* Written instruction *
Begin at the line with "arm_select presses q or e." and output every line through the end of the records, exactly as given. Omit pictures.
######
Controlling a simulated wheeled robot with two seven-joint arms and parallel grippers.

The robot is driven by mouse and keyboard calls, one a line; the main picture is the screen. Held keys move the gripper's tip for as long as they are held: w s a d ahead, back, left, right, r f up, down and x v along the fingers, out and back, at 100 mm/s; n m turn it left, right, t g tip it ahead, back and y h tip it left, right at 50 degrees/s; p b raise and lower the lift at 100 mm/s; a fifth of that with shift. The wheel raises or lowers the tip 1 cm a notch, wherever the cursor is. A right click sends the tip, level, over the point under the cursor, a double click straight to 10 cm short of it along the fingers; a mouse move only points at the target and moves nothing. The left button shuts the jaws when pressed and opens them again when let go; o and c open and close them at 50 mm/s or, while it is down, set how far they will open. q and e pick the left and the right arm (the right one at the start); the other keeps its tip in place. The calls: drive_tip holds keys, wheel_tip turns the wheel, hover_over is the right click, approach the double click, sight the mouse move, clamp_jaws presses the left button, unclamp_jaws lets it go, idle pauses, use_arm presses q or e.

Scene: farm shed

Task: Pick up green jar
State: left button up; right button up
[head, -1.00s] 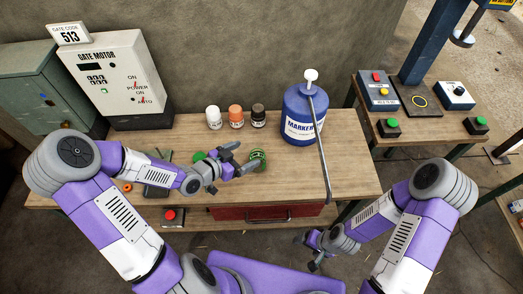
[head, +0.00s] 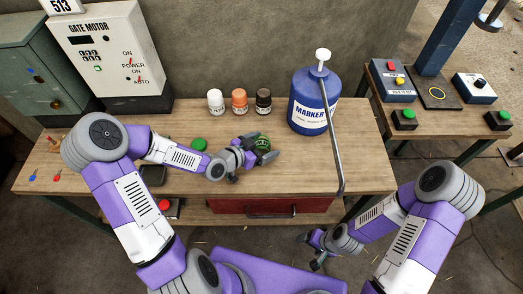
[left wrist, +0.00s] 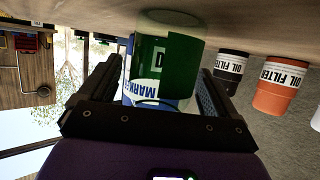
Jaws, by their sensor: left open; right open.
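The green jar (head: 263,143) stands on the wooden bench, partly hidden by my left gripper (head: 256,154). In the left wrist view, which is upside down, the green jar (left wrist: 168,50) shows between the two dark fingers of my open left gripper (left wrist: 150,95). The fingers lie on either side of it, and I cannot tell whether they touch it. My right gripper (head: 312,248) is open and empty, low in front of the bench and away from the jar.
White, orange and dark oil filter cans (head: 239,101) stand behind the jar. A blue marker tank (head: 309,97) with a hose stands right of it. A green button (head: 199,144) is to its left. A grey gate motor box (head: 104,52) stands at the back left.

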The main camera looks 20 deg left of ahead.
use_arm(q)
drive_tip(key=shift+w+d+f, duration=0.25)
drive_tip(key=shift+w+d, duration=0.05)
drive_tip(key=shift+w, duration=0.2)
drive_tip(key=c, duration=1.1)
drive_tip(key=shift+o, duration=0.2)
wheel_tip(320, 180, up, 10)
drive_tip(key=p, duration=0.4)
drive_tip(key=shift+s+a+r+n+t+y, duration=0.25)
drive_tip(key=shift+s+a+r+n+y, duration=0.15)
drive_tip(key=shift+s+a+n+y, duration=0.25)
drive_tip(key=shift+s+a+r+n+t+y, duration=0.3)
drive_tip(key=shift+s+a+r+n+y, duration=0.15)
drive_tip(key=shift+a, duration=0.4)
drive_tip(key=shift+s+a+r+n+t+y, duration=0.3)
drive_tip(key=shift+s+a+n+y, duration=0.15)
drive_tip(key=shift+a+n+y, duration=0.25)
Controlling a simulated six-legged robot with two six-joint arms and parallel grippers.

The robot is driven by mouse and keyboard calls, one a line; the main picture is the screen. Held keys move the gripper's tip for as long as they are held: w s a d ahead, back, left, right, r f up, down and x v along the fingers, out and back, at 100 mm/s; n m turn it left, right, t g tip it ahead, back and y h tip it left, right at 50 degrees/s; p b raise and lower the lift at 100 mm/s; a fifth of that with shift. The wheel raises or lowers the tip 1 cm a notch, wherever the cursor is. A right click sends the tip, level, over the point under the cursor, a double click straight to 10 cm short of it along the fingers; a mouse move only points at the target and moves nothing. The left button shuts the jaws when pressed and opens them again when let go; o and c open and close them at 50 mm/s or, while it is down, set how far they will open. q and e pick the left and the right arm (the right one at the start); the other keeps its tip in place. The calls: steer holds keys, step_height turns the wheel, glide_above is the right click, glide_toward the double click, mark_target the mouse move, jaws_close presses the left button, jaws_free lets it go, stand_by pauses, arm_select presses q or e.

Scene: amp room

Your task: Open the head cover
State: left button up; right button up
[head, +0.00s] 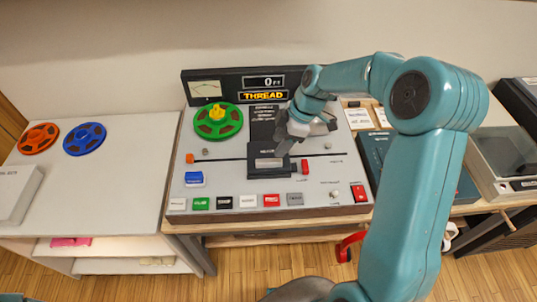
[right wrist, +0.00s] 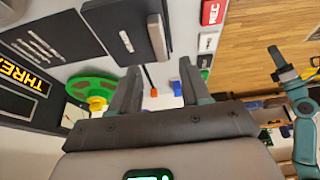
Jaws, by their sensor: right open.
######
* Exercise response *
The robot is driven by mouse and keyboard calls, one a line; the main picture is the screen. Held keys move the gripper's tip for as long as they are held: w s a d ahead, back, left, right, r f up, down and x v along the fingers, out and back, at 100 mm/s; n m turn it left, right, t g tip it ahead, back and y h tip it left, right at 50 degrees/s; p b raise and lower the lift at 100 mm/s; a fifth of that with shift. The wheel raises or lowers the tip 1 cm a notch, wherever the cursor is. A right click sends the tip, level, over the point under the cursor, a double click straight to 10 cm short of it along the fingers; a mouse move only points at the target and moves nothing. The left button shuts the jaws when pressed and opens them again when let go; o and c open and close them at 50 mm/s or, while it is down, set how far they will open. q and e pick the left and the right arm (the right one at the start); the other keeps its tip in place. The calls: steer holds keys, step_height turns the wheel, glide_above is the right click, glide_toward the double click, mark_target the mouse move, jaws_close presses the left button, jaws_free lets it go, stand_by pauses, arm_select presses q or e.

Scene: amp room

Your task: Open the head cover
State: left button up; right button up
[head, +0.00s] 
[right wrist, +0.00s] 
Jaws, by their sensor: right open.

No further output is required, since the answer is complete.